_SOURCE MATERIAL_:
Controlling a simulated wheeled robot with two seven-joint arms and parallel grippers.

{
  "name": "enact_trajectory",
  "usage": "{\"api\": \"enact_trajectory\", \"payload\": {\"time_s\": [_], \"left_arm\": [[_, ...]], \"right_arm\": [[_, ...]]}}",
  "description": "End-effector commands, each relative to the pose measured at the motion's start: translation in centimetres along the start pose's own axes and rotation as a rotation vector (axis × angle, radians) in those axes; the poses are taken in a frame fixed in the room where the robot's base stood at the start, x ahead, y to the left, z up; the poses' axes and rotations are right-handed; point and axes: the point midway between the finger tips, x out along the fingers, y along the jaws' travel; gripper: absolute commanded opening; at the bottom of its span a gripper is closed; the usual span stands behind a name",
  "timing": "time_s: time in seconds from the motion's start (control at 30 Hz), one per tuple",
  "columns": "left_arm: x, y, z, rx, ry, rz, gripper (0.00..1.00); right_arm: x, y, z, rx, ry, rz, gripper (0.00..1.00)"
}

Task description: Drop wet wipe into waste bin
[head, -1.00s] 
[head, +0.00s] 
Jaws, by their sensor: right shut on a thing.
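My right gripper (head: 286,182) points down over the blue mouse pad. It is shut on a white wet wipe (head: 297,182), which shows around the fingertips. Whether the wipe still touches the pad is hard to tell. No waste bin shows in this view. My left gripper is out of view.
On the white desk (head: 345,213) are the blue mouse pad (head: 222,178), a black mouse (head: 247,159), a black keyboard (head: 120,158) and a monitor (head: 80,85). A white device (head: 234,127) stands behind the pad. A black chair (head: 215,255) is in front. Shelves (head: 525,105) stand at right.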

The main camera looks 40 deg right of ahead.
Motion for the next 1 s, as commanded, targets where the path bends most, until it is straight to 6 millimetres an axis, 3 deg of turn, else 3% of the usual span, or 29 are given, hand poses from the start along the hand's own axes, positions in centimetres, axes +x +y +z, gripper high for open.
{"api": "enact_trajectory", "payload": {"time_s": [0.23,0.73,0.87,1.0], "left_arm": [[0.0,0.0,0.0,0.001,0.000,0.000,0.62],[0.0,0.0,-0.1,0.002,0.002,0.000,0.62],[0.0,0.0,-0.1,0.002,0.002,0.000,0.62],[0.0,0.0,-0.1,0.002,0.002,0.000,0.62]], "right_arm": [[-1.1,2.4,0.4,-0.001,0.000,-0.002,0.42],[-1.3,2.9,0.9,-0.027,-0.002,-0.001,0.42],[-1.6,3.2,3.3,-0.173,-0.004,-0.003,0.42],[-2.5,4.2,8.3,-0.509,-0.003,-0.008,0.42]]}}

_DIRECTIVE_: Nothing should be left out: repeat all of the data exactly.

_EXERCISE SOLUTION_:
Controlling a simulated wheeled robot with two seven-joint arms and parallel grippers.

{
  "name": "enact_trajectory",
  "usage": "{\"api\": \"enact_trajectory\", \"payload\": {\"time_s\": [_], \"left_arm\": [[_, ...]], \"right_arm\": [[_, ...]]}}",
  "description": "End-effector commands, each relative to the pose measured at the motion's start: translation in centimetres along the start pose's own axes and rotation as a rotation vector (axis × angle, radians) in those axes; the poses are taken in a frame fixed in the room where the robot's base stood at the start, x ahead, y to the left, z up; the poses' axes and rotations are right-handed; point and axes: the point midway between the finger tips, x out along the fingers, y along the jaws' travel; gripper: absolute commanded opening; at the bottom of its span a gripper is closed; the usual span stands behind a name",
  "timing": "time_s: time in seconds from the motion's start (control at 30 Hz), one per tuple",
  "columns": "left_arm: x, y, z, rx, ry, rz, gripper (0.00..1.00); right_arm: x, y, z, rx, ry, rz, gripper (0.00..1.00)"
}

Task description: Drop wet wipe into waste bin
[head, -1.00s] 
[head, +0.00s] 
Jaws, by their sensor: right shut on a thing.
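My right gripper (head: 286,182) points down over the blue mouse pad. It is shut on a white wet wipe (head: 297,182), which shows around the fingertips. Whether the wipe still touches the pad is hard to tell. No waste bin shows in this view. My left gripper is out of view.
On the white desk (head: 345,213) are the blue mouse pad (head: 222,178), a black mouse (head: 247,159), a black keyboard (head: 120,158) and a monitor (head: 80,85). A white device (head: 234,127) stands behind the pad. A black chair (head: 215,255) is in front. Shelves (head: 525,105) stand at right.

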The main camera looks 40 deg right of ahead.
Motion for the next 1 s, as commanded, targets where the path bends most, until it is straight to 6 millimetres an axis, 3 deg of turn, else 3% of the usual span, or 29 are given, hand poses from the start along the hand's own axes, positions in centimetres, axes +x +y +z, gripper high for open.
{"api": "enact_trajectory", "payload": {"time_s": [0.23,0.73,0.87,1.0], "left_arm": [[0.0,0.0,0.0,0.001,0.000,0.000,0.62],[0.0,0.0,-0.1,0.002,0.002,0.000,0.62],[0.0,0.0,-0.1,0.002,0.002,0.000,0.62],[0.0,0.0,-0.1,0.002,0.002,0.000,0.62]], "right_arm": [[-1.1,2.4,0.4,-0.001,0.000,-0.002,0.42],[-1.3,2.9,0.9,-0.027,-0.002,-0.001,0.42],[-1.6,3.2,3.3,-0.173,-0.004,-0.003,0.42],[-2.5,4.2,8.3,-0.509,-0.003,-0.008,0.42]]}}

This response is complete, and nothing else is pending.